Pros and Cons: Set method:

  • Pros: Fast, simple, maintains insertion order (in modern browsers)

  • Cons: Doesn't work for objects without additional steps

Filter method:

  • Pros: Works in all environments, easy to understand

  • Cons: Less performant for large arrays

Reduce method:

  • Pros: Flexible, can be customized easily

  • Cons: Potentially less readable, may be slower for large arrays

11. Set and Map

Interviewer: Can you explain what Set and Map are in JavaScript and how they differ from arrays and objects?

Candidate: Certainly! Set and Map are two data structures introduced in ES6 (ECMAScript 2015) that provide unique ways to store and manipulate data.

Set: A Set is a collection of unique values. It can store any type of value, whether primitive or object references.

let mySet = new Set([1, 2, 3, 4, 4, 5]);
console.log(mySet); // Output: Set(5) {1, 2, 3, 4, 5}

mySet.add(6);
console.log(mySet.has(4)); // Output: true
mySet.delete(2);
console.log(mySet.size); // Output: 5

Key features of Set:

  • Values in a Set are unique

  • The insertion order is preserved

  • Provides methods like add(), delete(), has(), and clear()

Map: A Map is a collection of key-value pairs where both the keys and values can be of any type.

let myMap = new Map();
myMap.set('name', 'John');
myMap.set(1, 'number one');
myMap.set({}, 'empty object');

console.log(myMap.get('name')); // Output: 'John'
console.log(myMap.has(1)); // Output: true
console.log(myMap.size); // Output: 3

Key features of Map:

  • Keys in a Map are unique

  • The insertion order is preserved

  • Provides methods like set(), get(), has(), delete(), and clear()

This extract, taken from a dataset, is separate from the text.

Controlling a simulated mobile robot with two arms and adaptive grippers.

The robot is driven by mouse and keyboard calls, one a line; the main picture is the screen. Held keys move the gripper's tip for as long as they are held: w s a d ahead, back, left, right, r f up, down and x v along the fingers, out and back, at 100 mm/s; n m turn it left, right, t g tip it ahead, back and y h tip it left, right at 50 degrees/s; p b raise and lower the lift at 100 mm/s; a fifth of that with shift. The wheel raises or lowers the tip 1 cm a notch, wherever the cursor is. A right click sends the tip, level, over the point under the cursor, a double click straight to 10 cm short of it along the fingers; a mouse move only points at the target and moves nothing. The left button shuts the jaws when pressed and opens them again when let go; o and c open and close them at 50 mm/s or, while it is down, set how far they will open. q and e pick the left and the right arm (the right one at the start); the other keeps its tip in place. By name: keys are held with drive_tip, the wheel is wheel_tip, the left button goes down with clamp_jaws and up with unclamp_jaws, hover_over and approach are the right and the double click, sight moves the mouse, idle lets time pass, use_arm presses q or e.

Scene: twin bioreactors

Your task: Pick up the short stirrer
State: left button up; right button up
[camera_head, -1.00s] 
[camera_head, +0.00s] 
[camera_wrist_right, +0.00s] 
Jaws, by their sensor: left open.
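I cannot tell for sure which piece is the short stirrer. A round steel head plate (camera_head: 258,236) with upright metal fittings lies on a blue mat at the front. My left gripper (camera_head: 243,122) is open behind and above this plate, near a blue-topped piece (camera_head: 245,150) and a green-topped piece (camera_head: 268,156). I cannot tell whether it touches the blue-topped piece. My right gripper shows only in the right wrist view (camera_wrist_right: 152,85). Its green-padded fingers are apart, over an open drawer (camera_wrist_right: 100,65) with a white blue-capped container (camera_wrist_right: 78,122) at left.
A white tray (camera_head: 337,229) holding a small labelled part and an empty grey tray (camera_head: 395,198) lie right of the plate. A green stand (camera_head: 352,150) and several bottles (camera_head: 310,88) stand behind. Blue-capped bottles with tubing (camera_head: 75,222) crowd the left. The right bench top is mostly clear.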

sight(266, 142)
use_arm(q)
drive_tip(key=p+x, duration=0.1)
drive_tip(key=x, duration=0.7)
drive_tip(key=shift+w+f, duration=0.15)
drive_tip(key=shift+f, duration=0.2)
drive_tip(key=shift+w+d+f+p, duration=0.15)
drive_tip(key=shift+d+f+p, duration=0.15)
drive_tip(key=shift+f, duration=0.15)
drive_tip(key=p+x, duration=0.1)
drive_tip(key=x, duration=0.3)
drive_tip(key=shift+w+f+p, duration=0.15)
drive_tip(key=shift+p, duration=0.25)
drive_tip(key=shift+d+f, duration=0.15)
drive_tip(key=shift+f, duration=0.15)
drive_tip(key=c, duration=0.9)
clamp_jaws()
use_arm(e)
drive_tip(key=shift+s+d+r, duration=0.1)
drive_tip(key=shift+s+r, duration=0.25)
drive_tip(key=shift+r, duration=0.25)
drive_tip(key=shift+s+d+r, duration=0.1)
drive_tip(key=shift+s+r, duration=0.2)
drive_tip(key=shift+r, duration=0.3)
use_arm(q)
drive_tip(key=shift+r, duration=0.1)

Differences from Arrays and Objects:

  1. Set vs Array:

    • Set only stores unique values; Arrays can have duplicates

    • Set has methods for checking existence (has()); Arrays use indexOf() or includes()

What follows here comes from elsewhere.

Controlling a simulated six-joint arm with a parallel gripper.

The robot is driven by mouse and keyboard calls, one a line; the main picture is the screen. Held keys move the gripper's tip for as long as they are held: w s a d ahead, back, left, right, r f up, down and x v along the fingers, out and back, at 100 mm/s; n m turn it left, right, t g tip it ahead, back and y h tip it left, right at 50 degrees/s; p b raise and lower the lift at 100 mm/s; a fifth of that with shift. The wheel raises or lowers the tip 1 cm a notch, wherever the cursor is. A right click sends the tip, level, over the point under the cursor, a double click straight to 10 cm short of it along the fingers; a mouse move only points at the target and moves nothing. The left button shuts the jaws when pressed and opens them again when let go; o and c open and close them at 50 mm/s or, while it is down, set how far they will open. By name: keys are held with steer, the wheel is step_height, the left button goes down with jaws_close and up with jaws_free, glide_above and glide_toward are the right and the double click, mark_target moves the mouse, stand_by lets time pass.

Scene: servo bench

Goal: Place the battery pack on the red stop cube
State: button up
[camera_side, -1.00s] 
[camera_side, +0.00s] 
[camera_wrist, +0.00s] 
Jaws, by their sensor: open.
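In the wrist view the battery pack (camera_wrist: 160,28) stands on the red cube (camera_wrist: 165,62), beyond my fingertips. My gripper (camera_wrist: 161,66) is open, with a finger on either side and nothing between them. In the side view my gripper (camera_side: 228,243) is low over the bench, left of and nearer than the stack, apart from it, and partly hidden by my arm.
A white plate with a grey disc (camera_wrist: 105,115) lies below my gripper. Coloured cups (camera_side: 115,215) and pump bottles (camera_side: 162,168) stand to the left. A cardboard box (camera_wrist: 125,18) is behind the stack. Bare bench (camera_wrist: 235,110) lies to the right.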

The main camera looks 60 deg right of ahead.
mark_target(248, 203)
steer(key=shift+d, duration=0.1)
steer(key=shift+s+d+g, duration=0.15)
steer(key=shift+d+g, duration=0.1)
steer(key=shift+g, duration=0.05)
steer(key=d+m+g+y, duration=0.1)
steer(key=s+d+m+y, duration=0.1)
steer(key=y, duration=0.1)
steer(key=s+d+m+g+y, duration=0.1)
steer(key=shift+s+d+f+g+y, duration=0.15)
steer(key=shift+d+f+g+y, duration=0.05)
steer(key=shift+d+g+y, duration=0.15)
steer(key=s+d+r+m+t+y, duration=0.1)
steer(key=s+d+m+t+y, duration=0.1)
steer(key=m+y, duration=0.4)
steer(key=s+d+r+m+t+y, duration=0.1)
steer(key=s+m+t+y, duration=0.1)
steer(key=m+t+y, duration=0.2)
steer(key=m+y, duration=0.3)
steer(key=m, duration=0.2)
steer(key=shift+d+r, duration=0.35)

    • Set is not index-based; Arrays are

  2. Map vs Object:

    • Map allows any type of key; Object keys are converted to strings

    • Map preserves insertion order; Object properties had no guaranteed order (prior to ES2015)

    • Map has a size property; Objects require Object.keys(obj).length

    • Map is iterable; Objects require Object.entries() for similar functionality

Use cases:

  • Set: Removing duplicates, checking for item existence in large collections

  • Map: Creating dictionaries, storing metadata for objects, caching function results

Pros and Cons: Set:

  • Pros: Ensures uniqueness, fast lookup

  • Cons: Less familiar to some developers, limited built-in methods compared to arrays

Map:

  • Pros: Allows any type of key, preserves key types, iteration in insertion order

  • Cons: Slightly more verbose API compared to objects, less JSON-friendly

12. Optional chaining

Interviewer: What is optional chaining in JavaScript and how does it help in handling nested object properties?

Candidate: Optional chaining is a feature introduced in ECMAScript 2020 (ES11) that allows you to safely access deeply nested object properties without worrying about whether intermediate properties exist. It's represented by the ?. operator.

Here's how it works:

let user = {
    name: 'John',
    address: {
        street: 'Main St'
    }
};

// Without optional chaining
let zipCode = user.address && user.address.zipCode;
console.log(zipCode); // Output: undefined

// With optional chaining
let zipCode = user.address?.zipCode;
console.log(zipCode); // Output: undefined

// Deeper nesting
let city = user.address?.city?.name;
console.log(city); // Output: undefined

// Can also be used with function calls
let userAdmin = user.admin?.();
console.log(userAdmin); // Output: undefined

In these examples, if any part of the chain is null or undefined, the expression short-circuits and returns undefined instead of throwing an error.

Benefits:

  1. Cleaner code: Replaces verbose if-else chains or && operators

  2. Error prevention: Avoids "Cannot read property 'x' of undefined" errors

  3. Simplifies working with APIs: Helpful when dealing with potentially incomplete data structures

Use cases:

  1. Accessing nested properties in API responses

  2. Dealing with user input where some fields might be optional

  3. Safely calling methods that might not exist on an object

Pros:

  • Makes code more readable and concise

  • Reduces the need for verbose null checks

  • Works with function calls and computed properties

Cons:

  • Not supported in older browsers (though can be transpiled)

  • Might mask underlying issues if overused (e.g., unexpected undefined values)

It's important to note that optional chaining should be used judiciously. While it's great for handling potentially undefined properties, it shouldn't be used as a substitute for proper error handling or data validation.